With our targets in scope, influence, and agility, we need to look at tools that help us prepare financially. At Budgeting Today, we teach BASE budgeting.

B – budget

A – assign

S – spend

E – evaluate

Budgeting is creating a plan for spending our expected income. It is easy to understand how budgeting is preparation. However, we need help with this application because we need a better view of how we put a budget into practice. Many people think the budget is an inflexible controller preventing them from dealing with real-life challenges or the ability to change their minds. Budgets are open to updates as long as the math works.

The next practice we teach at Budgeting Today is assignment. When income arrives, we assign it to future spending targets. This is preparation because we are not floating a target total at spending and using tracking to signal us when we overspend. If, mid-cycle, we want to change the assignments, we can. If we run a budget where we adjust the budget or assignments post-spending, our process is more about recovery than aligning or adjusting our goals.

Next is the odd one for many. We need to practice preparation with spending. You might say we budgeted and then assigned money to categories. Isn’t it just spending time now? Almost, before spending, we have two quick, low-stress tasks. (1) Check the category we are spending from and see if enough is assigned to spend currently. (2) Check the account we are spending from to ensure the money is not held in savings or some other account when spending.

Again, if we want to spend our money differently, we should follow these steps to ensure that our emotions don’t create regret or lead to buying something we will later identify as waste. Our budget is our friend, and friends don’t let friends buy regrets.

The final focus in BASE Budgeting is evaluation. On the surface, evaluation is the opposite of preparation because it focuses on the past. When people don’t make the financial progress they expect, the phrase most speak is, I don’t understand why we aren’t doing better on this income.

Compounding Insights

One time through the BASE flow helps, but it needs to create more clarity. Repeating the BASE flow cycle after cycle tends to take blind spots that align with confirmation bias and push them out of their hiding places. We look at small things as having no lasting influence. That thinking is partly because today, this week, or this month, that small amount is enough to do something we want to do.

Is it ice cream or a movie? A game console or a new phone? Car payments or something more significant? The size doesn’t matter if what we want to do can be done by spending money we would use to prepare for a bigger goal that we have to wait for.

The continual small items look small unless we evaluate them and discover how much they add up. Plus, you get good interest on money kept in checking accounts these days, so the inflation excuse is weaker than it used to be. All these small things feel insignificant today regarding retirement, saving for the down payment on a home, or the next car.

Tomorrow, we arrive at the time to get a car and look at car payments because we didn’t save up. Our downpayment on the house is smaller, or we must wait even longer to purchase it because we are determined to build up that downpayment.

The Journey Has Different Seasons

Shouldn’t we live while preparing? Yes, Yes, YES!!! What we want to do is live today without sucking the life out of tomorrow.
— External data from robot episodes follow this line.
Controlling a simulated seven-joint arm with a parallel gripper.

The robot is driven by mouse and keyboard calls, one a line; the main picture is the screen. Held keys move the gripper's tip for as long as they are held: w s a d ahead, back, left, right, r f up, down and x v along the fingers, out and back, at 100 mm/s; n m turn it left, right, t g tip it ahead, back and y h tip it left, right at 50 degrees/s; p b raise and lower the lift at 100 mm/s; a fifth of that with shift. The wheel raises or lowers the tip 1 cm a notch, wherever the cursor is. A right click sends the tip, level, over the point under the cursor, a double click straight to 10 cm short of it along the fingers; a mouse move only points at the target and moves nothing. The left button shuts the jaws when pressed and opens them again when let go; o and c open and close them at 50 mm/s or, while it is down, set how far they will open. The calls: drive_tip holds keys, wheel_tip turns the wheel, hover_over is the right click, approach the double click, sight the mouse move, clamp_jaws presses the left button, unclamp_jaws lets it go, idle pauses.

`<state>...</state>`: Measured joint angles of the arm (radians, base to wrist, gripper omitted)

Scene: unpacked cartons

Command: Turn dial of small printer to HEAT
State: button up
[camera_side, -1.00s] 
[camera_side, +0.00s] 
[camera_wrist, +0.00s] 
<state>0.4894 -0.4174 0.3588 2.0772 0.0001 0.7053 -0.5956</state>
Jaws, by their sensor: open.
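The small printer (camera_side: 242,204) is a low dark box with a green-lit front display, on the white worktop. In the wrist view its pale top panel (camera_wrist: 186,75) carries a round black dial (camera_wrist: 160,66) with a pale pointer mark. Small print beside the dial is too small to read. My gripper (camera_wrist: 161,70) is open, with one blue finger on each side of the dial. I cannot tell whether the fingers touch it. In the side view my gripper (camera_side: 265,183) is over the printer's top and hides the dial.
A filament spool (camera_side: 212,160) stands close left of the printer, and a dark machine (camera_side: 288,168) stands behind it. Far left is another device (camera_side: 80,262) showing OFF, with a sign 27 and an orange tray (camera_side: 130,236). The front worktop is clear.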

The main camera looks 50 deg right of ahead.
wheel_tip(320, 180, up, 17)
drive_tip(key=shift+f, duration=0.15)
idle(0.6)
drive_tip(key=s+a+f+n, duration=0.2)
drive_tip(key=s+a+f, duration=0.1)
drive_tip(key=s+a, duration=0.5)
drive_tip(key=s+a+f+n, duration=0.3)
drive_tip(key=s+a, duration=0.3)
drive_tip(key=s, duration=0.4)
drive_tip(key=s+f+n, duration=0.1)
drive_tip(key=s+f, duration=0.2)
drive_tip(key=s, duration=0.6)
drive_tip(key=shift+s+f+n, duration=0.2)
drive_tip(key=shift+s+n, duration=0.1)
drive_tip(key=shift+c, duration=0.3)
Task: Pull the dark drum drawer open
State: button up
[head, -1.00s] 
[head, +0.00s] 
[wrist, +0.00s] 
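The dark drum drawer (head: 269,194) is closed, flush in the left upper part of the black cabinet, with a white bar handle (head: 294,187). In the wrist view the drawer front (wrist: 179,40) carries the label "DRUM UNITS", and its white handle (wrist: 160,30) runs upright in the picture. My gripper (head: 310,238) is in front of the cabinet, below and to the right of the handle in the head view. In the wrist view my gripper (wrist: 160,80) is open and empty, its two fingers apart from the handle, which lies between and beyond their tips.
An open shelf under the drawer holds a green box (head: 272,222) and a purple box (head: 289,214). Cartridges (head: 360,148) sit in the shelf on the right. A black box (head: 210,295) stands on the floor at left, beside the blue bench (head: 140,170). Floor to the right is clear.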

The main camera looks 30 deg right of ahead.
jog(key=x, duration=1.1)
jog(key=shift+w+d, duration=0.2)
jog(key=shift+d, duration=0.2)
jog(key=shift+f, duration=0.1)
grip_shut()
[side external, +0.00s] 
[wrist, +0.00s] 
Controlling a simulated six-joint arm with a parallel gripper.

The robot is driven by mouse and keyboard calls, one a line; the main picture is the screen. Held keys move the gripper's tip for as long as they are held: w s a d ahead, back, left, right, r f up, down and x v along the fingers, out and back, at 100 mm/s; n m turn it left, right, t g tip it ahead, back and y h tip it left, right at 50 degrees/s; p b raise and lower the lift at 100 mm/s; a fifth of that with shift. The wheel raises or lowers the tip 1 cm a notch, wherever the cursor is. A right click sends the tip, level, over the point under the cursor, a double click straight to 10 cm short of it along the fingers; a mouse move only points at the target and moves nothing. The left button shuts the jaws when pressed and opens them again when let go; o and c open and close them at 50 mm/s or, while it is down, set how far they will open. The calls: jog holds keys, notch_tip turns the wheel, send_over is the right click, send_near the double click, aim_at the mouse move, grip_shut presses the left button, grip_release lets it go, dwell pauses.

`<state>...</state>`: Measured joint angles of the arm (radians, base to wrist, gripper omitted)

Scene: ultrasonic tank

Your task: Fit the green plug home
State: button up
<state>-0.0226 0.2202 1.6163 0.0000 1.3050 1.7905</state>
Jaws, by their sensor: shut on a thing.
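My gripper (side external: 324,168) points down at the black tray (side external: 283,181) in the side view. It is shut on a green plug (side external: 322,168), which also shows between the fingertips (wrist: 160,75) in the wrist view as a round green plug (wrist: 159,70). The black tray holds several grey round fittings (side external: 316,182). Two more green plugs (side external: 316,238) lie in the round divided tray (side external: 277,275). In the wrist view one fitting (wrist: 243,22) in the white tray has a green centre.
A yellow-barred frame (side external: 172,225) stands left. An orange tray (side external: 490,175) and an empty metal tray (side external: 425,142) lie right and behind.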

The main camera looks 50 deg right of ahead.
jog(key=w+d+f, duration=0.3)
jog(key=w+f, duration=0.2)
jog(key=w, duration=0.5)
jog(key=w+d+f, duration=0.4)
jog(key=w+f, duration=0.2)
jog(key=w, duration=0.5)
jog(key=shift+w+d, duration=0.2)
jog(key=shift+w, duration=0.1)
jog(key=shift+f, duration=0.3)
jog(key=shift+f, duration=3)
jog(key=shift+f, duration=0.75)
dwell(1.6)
The regret and waste we talk about so much is the fruit of living today without acknowledging what we can do for tomorrow at the same time.

Here is the money for today, and this part is for tomorrow. We don’t want to sacrifice one for the other. We also realize that it is a rare season when they both get the same share or the same attention.

Preparing for future financial needs includes irregular expenses and future expenses. These include car insurance, home insurance, and property taxes, to name a few. When these seasons arrive, we should have used sinking funds to keep those months funded on the day-to-day side of things. We have the whole year to lay aside winter heating funds for those in the north. Winter didn’t surprise us, and running short on funds on a regular income should be able to surprise us, either.

Bonus Planning

Many plan dreams when our emotions are high or when a salesperson drives our focus. We have New Year resolutions that most don’t keep but not plans beyond dealing with the little things like no more biting my nails.

What would happen if, in addition to budgeting monthly, we had planning and preparation quarterly and yearly? These don’t have to be huge distractions; without them, it is better defined as neglect. The fruit of neglect is not immediately apparent, so we may recover from these gaps in preparation repeatedly without seeing how many of them could be avoided.

We are not suggesting overplanning or making things overcomplicated. We are only saying that when things go wrong, we are faster to acknowledge what went wrong than to embrace a life pivot to avoid repeating the kind of mistake we just acknowledged.

Focus over Fantasy

To wrap up the power of preparation, we have to remember capacity. Chasing more goals doesn’t allow us to reach more goals. The best way to expand capacity is to have goals that stretch us without spreading us too thin to be effective.

We also need to recognize the concept of reach. Today, we may have to grow to be ready to reach some of our future goals. This is another aspect of preparation. We need to have a positive attitude when making plans. Beware of believing a positive attitude will magically attract your dreams into existence. Growing, learning, pivoting, and sometimes letting go of some things to reach others is part of the journey.